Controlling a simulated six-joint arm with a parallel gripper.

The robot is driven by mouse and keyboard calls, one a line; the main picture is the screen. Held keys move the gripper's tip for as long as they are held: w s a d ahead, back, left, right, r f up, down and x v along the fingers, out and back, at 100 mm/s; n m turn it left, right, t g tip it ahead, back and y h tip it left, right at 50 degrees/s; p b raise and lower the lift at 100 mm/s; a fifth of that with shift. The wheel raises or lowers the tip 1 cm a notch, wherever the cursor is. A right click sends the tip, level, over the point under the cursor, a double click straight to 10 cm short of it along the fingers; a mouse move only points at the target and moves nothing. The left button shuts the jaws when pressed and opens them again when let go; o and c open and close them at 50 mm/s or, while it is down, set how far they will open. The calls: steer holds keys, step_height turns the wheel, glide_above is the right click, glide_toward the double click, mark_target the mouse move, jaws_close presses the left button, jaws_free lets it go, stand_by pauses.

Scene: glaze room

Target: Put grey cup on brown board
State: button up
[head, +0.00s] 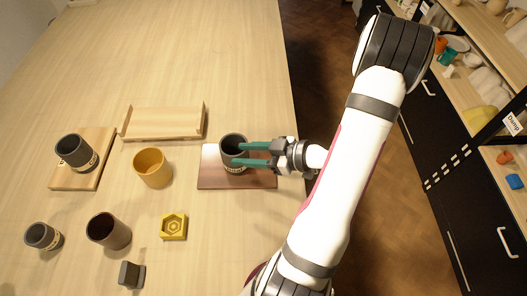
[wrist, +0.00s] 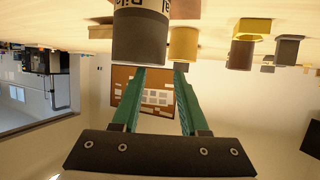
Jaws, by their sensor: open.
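A dark grey cup (head: 230,142) with a pale label band stands upright on the brown board (head: 212,181) near the table's right edge. It also shows large in the wrist view (wrist: 139,42), upside down. Two other dark grey labelled cups stand at the left, one (head: 73,150) on a light wooden board (head: 103,150) and one (head: 43,236) on the table.
A yellow cup (head: 152,168) and a brown cup (head: 109,231) stand left of the brown board. The far table is clear. Shelves (head: 482,60) stand at right.

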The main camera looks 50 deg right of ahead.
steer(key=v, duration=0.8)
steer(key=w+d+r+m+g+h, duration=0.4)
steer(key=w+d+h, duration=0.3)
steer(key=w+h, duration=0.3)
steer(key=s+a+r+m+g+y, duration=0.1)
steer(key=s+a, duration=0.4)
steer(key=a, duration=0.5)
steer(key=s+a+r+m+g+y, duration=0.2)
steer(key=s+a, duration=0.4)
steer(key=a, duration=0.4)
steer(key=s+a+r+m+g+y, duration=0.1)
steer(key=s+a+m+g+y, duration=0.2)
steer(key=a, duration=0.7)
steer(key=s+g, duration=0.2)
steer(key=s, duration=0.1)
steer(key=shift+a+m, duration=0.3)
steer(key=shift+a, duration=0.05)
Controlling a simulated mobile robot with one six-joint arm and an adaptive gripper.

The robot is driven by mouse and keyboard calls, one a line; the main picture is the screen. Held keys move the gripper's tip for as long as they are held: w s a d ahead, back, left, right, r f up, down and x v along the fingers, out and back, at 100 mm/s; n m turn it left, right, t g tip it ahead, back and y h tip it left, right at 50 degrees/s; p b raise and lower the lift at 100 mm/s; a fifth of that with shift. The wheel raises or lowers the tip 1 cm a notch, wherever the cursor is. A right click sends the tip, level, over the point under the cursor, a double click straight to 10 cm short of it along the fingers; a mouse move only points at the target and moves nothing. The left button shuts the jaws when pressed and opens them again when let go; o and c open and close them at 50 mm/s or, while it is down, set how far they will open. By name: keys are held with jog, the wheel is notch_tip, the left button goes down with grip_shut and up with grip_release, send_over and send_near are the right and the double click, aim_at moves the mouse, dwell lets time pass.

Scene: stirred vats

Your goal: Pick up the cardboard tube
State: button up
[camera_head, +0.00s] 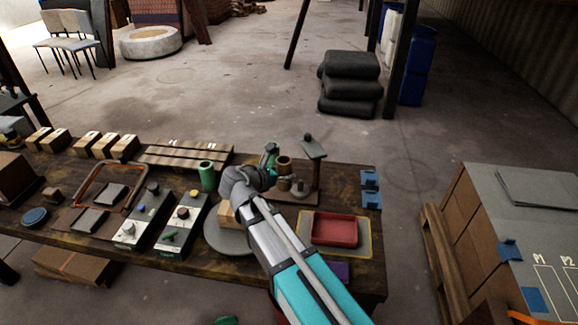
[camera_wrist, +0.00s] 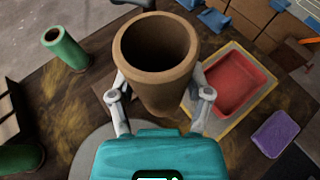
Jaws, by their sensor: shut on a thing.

= = = = =

### Direction
Leave the pictures out, then copy word for word only the lines from the one containing "Target: Put grey cup on brown board" through the one containing "Controlling a simulated mobile", both included.

### Task response
Target: Put grey cup on brown board
State: button up
[head, +0.00s] 
[wrist, +0.00s] 
Jaws, by their sensor: open.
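A dark grey cup (head: 230,142) with a pale label band stands upright on the brown board (head: 212,181) near the table's right edge. It also shows large in the wrist view (wrist: 139,42), upside down. Two other dark grey labelled cups stand at the left, one (head: 73,150) on a light wooden board (head: 103,150) and one (head: 43,236) on the table.
A yellow cup (head: 152,168) and a brown cup (head: 109,231) stand left of the brown board. The far table is clear. Shelves (head: 482,60) stand at right.

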The main camera looks 50 deg right of ahead.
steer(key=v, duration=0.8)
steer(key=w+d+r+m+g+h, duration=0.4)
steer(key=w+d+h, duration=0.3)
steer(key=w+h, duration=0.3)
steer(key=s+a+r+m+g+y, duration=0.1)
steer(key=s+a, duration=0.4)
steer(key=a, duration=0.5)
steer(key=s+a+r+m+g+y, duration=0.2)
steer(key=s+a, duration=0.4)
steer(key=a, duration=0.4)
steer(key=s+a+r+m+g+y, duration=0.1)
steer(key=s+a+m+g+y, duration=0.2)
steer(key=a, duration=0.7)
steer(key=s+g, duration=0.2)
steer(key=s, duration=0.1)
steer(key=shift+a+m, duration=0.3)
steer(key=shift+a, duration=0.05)
Controlling a simulated mobile robot with one six-joint arm and an adaptive gripper.

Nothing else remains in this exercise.